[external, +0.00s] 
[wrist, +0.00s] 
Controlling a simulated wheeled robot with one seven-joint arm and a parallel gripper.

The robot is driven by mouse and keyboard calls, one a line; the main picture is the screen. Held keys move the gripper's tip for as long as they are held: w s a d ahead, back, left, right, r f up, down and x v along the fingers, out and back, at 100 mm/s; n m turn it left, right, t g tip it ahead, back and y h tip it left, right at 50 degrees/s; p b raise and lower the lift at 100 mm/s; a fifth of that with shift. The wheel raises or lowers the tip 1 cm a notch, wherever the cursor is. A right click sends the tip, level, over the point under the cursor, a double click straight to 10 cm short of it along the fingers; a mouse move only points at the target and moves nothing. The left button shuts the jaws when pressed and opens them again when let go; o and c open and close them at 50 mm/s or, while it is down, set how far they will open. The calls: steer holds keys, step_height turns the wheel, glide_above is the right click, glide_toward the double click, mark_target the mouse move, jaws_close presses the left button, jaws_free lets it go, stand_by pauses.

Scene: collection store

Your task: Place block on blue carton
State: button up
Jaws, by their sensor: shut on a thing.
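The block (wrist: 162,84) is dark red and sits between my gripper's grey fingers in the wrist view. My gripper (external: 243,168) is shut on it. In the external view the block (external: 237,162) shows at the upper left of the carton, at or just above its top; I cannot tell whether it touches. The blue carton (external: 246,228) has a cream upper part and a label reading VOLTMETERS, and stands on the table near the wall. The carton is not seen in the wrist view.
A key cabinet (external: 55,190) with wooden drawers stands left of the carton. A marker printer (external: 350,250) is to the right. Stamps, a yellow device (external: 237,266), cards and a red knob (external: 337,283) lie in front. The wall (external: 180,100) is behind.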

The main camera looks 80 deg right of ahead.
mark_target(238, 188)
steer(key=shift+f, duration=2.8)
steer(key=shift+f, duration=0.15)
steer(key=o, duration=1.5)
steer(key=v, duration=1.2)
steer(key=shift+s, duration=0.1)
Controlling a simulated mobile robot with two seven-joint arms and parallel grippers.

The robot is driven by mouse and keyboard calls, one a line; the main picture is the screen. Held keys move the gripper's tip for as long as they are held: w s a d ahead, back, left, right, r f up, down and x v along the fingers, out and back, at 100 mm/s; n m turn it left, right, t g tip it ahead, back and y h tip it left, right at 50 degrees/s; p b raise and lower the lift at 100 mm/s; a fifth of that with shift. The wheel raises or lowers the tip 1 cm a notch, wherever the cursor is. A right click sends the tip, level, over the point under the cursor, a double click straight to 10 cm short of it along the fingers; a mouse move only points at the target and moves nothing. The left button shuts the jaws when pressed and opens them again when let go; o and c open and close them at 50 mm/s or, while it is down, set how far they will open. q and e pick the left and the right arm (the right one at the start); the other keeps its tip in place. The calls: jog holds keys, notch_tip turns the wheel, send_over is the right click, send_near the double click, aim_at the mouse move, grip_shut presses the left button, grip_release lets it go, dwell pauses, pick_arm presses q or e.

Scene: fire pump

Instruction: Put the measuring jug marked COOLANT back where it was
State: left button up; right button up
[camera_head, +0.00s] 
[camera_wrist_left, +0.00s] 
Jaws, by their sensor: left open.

******

## [Task to complete]
Check each line of the records for the word "simulated", and show the lines that contain it.

## [Response to this task]
Controlling a simulated wheeled robot with one seven-joint arm and a parallel gripper.
Controlling a simulated mobile robot with two seven-joint arms and parallel grippers.

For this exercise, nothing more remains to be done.